(Manipulation episode records)
○ ○ ○

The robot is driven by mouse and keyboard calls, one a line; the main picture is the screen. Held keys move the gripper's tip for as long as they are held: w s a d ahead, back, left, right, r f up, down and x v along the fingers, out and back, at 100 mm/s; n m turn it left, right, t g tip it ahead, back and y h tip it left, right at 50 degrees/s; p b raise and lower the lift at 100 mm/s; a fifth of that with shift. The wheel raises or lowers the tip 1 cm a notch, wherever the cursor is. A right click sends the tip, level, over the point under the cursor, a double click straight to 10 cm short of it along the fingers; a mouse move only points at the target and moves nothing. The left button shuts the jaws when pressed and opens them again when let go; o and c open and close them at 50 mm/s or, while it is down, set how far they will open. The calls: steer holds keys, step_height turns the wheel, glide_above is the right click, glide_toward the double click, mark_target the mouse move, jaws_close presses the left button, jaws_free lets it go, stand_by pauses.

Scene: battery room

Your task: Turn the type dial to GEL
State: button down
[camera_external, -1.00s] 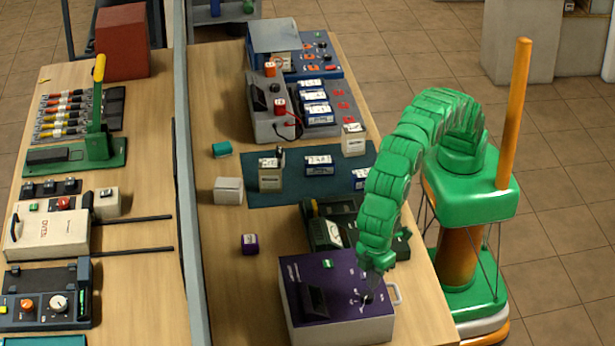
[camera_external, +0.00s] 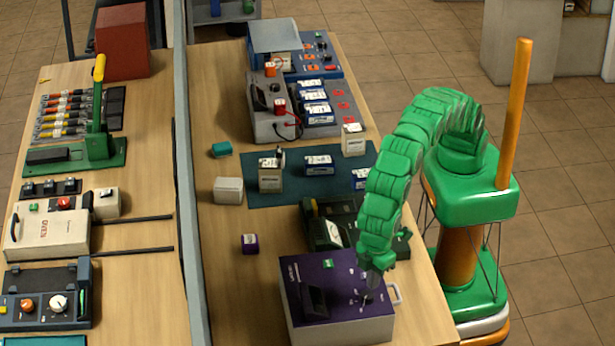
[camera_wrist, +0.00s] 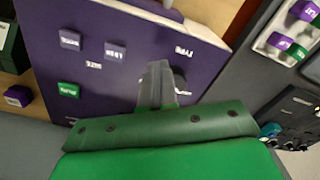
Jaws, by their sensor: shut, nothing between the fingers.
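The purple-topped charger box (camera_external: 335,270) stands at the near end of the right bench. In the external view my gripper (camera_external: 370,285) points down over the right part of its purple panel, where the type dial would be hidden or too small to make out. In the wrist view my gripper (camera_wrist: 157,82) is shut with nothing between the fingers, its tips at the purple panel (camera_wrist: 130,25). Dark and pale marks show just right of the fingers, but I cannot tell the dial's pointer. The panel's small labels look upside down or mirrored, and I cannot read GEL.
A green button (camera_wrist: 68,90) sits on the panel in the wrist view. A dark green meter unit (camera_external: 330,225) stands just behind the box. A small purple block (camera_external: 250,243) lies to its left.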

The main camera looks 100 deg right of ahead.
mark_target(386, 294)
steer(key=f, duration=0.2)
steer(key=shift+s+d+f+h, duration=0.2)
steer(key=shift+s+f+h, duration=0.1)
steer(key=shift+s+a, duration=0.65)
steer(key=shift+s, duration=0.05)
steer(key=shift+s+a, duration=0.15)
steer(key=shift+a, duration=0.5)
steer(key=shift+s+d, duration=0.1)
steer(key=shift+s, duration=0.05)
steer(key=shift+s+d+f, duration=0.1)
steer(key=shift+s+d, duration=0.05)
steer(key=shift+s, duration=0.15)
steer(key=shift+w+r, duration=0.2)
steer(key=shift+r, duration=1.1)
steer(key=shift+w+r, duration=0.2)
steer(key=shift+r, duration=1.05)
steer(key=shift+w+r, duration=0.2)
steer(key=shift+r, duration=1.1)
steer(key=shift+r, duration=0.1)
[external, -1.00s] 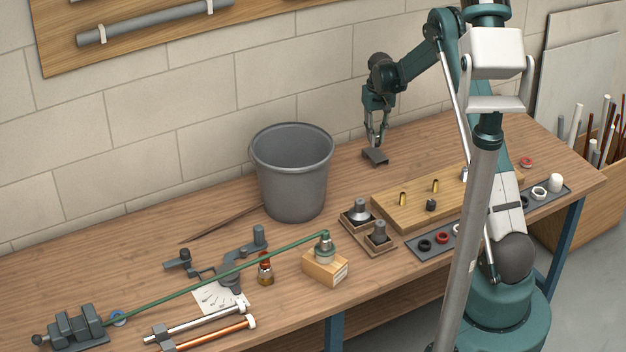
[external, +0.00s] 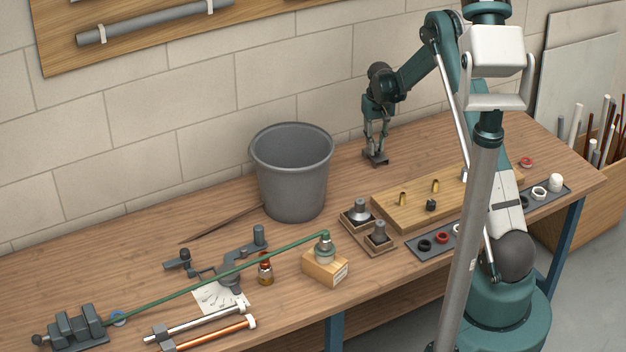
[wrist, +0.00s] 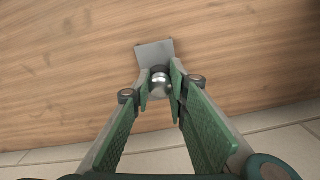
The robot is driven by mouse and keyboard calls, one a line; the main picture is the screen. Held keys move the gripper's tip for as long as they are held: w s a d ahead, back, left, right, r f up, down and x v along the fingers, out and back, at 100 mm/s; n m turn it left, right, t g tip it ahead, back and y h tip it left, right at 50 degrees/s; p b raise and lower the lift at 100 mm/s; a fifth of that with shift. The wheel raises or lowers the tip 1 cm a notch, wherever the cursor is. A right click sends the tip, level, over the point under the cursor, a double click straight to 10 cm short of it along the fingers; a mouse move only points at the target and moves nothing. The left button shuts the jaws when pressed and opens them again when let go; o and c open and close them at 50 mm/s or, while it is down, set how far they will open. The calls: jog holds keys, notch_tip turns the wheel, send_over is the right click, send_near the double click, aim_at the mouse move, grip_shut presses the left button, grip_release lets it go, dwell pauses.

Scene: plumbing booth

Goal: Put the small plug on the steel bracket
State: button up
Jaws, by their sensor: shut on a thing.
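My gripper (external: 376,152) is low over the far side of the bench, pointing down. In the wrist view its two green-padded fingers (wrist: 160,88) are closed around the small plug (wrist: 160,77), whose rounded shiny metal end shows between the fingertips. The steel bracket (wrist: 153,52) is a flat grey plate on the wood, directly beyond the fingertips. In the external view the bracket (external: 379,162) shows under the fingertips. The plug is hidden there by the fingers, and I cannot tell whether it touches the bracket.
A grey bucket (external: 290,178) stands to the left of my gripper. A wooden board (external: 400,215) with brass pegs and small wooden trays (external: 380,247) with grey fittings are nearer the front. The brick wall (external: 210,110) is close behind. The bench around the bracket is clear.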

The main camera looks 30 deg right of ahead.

○ ○ ○

→ **Your goal**: Extract every line containing the string "Scene" from the data above.

→ **Expected answer**:
Scene: battery room
Scene: plumbing booth

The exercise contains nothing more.